Ma per cogliere l’essenza del sofista dobbiamo dire ciò che non è, cioè dobbiamo affermare che il falso c’è, cioè quello creato dal sofista. E questo è molto difficile, perché si rischia la contraddizione.
Ma anche l’essere è molto difficile. È solo ciò che possiamo manipolare, come dicono i figli della terra (empiristi radicali)? No, ci sono più cose. Allora forse è tutto ciò che può agire o subire (realismo scientifico). Ma i platonici duri e puri, gli amici delle forme, direbbero che l’essere è anche senza movimento in potenza. E qui cominciano i paradossi. L’essere è uno, ma allora sono due, l’essere e il nome “essere”!
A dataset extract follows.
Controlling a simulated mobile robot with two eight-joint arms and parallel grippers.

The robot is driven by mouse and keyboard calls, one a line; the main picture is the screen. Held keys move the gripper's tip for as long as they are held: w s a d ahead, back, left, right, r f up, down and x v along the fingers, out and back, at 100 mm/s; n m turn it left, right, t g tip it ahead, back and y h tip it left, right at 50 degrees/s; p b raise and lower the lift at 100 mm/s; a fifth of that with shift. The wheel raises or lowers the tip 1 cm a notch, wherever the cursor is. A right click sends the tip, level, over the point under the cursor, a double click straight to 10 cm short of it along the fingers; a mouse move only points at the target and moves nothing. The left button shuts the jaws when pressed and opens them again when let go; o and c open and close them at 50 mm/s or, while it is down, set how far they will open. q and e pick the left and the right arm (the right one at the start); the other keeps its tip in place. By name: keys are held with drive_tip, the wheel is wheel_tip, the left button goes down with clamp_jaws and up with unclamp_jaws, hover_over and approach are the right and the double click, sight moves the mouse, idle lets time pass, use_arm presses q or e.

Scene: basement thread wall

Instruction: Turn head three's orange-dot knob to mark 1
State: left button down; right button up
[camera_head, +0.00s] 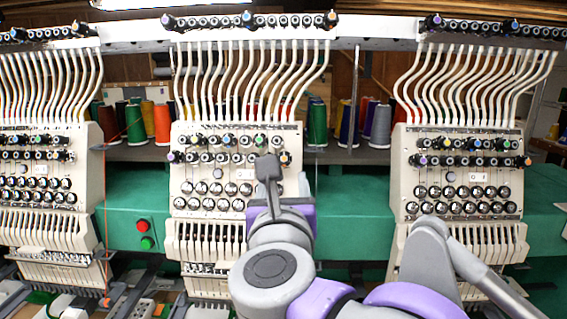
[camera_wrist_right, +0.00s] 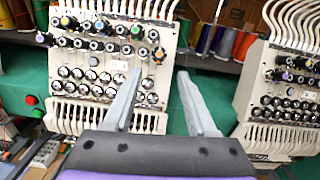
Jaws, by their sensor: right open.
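The middle machine head shows a cream panel (camera_head: 182,188) with rows of dark knobs. An orange-dot knob (camera_head: 285,158) sits at the right end of its lower tension-knob row; it also shows in the right wrist view (camera_wrist_right: 159,54). I cannot read a head number, nor the knob's mark. My right gripper (camera_head: 268,158) is in front of this panel, left of the orange-dot knob in the head view. In the right wrist view its two fingers (camera_wrist_right: 160,71) are apart and empty, with the knob just above the gap between the tips. My left gripper is not in view.
Similar heads stand at the left (camera_head: 85,180) and right (camera_head: 402,190); the right one also has an orange-dot knob (camera_head: 527,161). White thread tubes rise above each panel. A green beam (camera_head: 350,205) runs behind, with red and green buttons (camera_head: 143,225). Thread cones (camera_head: 317,125) stand behind.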

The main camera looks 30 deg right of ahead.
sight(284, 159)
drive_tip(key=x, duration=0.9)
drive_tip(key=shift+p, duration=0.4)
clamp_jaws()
Insomma dobbiamo continuare nella favola di tutti questi discorsi sull’essere, credendo che nel dire che l’essere è ci sia chissà quale sapienza (Heidegger, Severino), oppure accettare che le cose sono più complicate, cioè che il non essere assume tante forme diverse quante quelle di come le cose sono?
Dunque si può dire il non essere. E l’essenza del sofista è proprio questa, colui che attribuisce essere a ciò che non è, cioè colui che fa apparire il falso come se fosse vero.